Looking wonderful Susan :D Fingers crossed for the avo. Mine looks like nothing has happened.

My neighbour was telling me he is on the lookout to buy a multi graft avo that he has seen around. That sounds like the deal to me.

Comment by Phil on October 17, 2015 at 19:58

I don't know how you fit all these trees on your land Susan - dwarf or not. It just shows what little land you really need to do this although the land needs to be at least a little fertile I think. I'm sure we will be hearing (and seeing) more about you successes in the next few years.

Comment by Andrew Cumberland on October 17, 2015 at 18:31

Wow. It's all looking very good.

Comment by Christa on October 17, 2015 at 17:29

Gee willikers, I think you may have started something. An inventory list in alphabetical order for each of us.  Just imagine what life will be like for you in a few years time harvesting from this food forest. Good work.  

Comment by Susan on October 17, 2015 at 16:30

Hey Elaine - so there's hope for the BT yet? Phil, if you include all the different varities ofplants (ie 7 x blueberries, 4 x raspberries etc, the count is now around 60. (11 x citrus, 3 x lychees, 2 x mango, 2x banana, 5x chilean guava, 2x papaya,  4x grapes, 3x apples, 2x avocado,  2x mulberry, 2x fig, pomegranite, peach/nectarine, persimmon, macadamia, pecan, walnut, malabar chestnut, custard apple, jackfruit, black sapote, panama berry, Jaboticaba, Kiwiberry,  china pear guava, passionfruit,  grumichama & coconut (don't think this one will survive though)) I say this every time I purchase something new but it really is getting to the limit of what I can plant.  Less than 1/3 of that list is currently productive, but hopefully in about 3 years, I'll be up to 3/4 of the list.  All of this, with exception of the walnut and pecan (in the *extended* backyard) are planted on my approx 680 sqm block of land.  They are nearly all dwarfing varieties with any of the non dwarf's kept trimmed. 

Comment by Phil on October 17, 2015 at 12:54

Looks good Susan and I can definitely relate to the 'growing new food plants' addiction. Wouldn't it be nice if we could replace the nation's gambling addiction with this healthy one. How many fruit trees did you have at last count?

Comment by Susan on October 17, 2015 at 11:47

PS - Vegies are in 1.8m x .9m wicking beds.

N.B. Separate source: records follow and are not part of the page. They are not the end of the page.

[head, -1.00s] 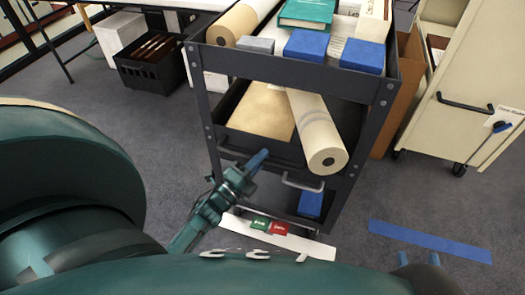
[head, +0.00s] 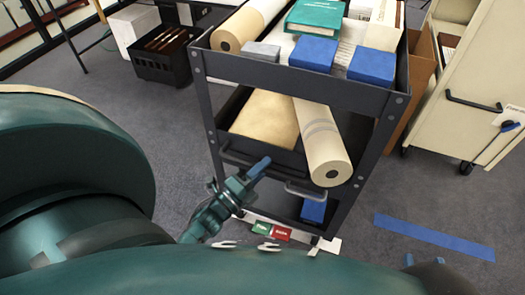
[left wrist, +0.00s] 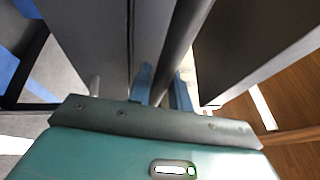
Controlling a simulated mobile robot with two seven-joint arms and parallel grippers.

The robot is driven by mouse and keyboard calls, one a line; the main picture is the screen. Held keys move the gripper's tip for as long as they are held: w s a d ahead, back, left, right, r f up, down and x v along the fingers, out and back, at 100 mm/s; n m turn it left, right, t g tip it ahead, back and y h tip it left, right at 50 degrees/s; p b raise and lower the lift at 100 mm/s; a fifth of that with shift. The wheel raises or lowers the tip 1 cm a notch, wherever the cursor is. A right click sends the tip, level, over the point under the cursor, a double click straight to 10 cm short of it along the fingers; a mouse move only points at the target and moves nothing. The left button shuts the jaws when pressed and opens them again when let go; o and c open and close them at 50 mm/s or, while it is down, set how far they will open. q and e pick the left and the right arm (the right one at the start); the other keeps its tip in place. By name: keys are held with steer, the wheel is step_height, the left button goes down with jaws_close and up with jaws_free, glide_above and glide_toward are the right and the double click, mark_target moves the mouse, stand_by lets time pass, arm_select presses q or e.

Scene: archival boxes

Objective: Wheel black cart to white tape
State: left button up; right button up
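The black cart (head: 290,75) stands upright in front of me in the head view, its near side facing me. My left gripper (head: 262,165) is at the dark handle bar on the cart's near side. In the left wrist view its blue fingers (left wrist: 163,90) lie on either side of a dark bar. White tape (head: 329,245) lies on the floor at the cart's near foot, which overlaps it; my arm and the cart hide part of it. My right gripper (head: 418,262) shows only partly at the bottom right, its opening unclear.
Rolls, blue boxes (head: 313,54) and a green box (head: 315,18) load the cart. Small red (head: 281,233) and green (head: 260,229) pieces lie by the white tape. Blue tape (head: 435,237) crosses the floor at right. A cream cabinet (head: 475,75) stands right; a black crate (head: 163,58) stands back left.

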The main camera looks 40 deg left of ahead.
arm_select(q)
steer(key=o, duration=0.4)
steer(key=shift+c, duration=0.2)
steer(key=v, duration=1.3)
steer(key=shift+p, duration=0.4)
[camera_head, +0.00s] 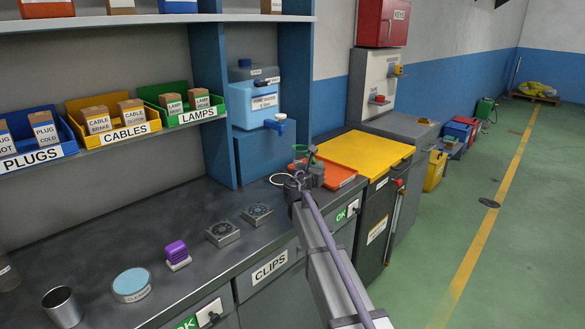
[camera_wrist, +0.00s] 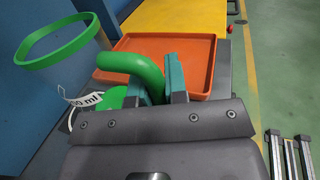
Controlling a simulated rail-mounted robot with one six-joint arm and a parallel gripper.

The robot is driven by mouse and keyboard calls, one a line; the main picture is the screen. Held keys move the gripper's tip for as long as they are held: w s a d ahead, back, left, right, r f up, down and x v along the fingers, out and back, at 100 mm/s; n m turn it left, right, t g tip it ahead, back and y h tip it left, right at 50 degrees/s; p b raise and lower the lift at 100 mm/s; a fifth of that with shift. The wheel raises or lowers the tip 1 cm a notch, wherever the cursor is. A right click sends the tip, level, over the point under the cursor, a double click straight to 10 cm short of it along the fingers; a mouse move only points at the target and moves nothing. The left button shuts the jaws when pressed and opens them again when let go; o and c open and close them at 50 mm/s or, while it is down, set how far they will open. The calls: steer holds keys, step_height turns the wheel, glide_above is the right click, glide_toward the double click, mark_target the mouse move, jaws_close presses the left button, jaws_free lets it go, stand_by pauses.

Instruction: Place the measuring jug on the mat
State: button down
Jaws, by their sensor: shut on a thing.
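The measuring jug shows in the wrist view as a green rim ring (camera_wrist: 60,45), a green curved handle (camera_wrist: 135,68) and a white label ending in "0 ml"; its wall looks clear. My gripper (camera_wrist: 168,75) is shut on the handle, with its teal fingers on either side. In the head view my gripper (camera_head: 303,172) is at the far end of the grey bench, by the orange tray, and mostly hides the jug. I cannot tell whether the jug touches the bench. No mat is plain to see; a flat yellow top (camera_head: 368,150) covers the cabinet beyond the tray.
The orange tray (camera_wrist: 197,42) has a raised rim. A blue container with a tap (camera_head: 256,105) stands behind. A metal cup (camera_head: 62,307), a round light-blue disc (camera_head: 132,285), a purple-topped item (camera_head: 178,254) and two grey square blocks lie along the bench. Labelled bins fill the shelf.

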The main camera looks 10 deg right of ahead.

Comment by Susan on October 17, 2015 at 11:45

Hi Christa, all my fruit trees are in the ground with a few exceptions - mostly those that I have yet to find a permanent place for.  These are the Malabar chestnut, Issai Kiwiberry and 2 x figs.  I also have two plants which I've ripped out of the ground for failure to thrive and giving them one last shot - Jaboticaba and a multigrafted citrus bought at the same time as my multigraft stone fruit and multigraft apple but never did anything significant and is less than 1/4 of their sizes.  All are wicking pots - I have neither the time nor the patience for traditional pots and I used to kill everything that I attempted.  I still water these pots up to twice a week but they do not need attention every day which suits me just fine.  I also have strawberries growing in 600 mm oblong wicking pots hooked onto the fenceline.  They need a little more attention - 3 times per week but I'm getting lovely strawberries so don't mind the extra attention.  

Comment by Elaine de Saxe on October 17, 2015 at 11:43

Great garden Susan! The Avo looks promising. Going on my Brown Turkey and White Adriatic: the WA a much older plant is wreathed in leaves, it's 1st to ripen closely followed by Black Genoa (they overlap). The BT was moved and has settled in overwinter but still is in its first year in the 200L wicking bin. It is yet to get leaves. I'm assuming they fruit at different parts of the season.

Comment by Christa on October 17, 2015 at 11:35

Maybe I can blame addiction as well.  They look so healthy and productive.  Do you have them in ordinary pots or wicking pots?  It makes me wonder which trees will stay in pots for years to come.  It might just come down to the size of the pot and where to put it.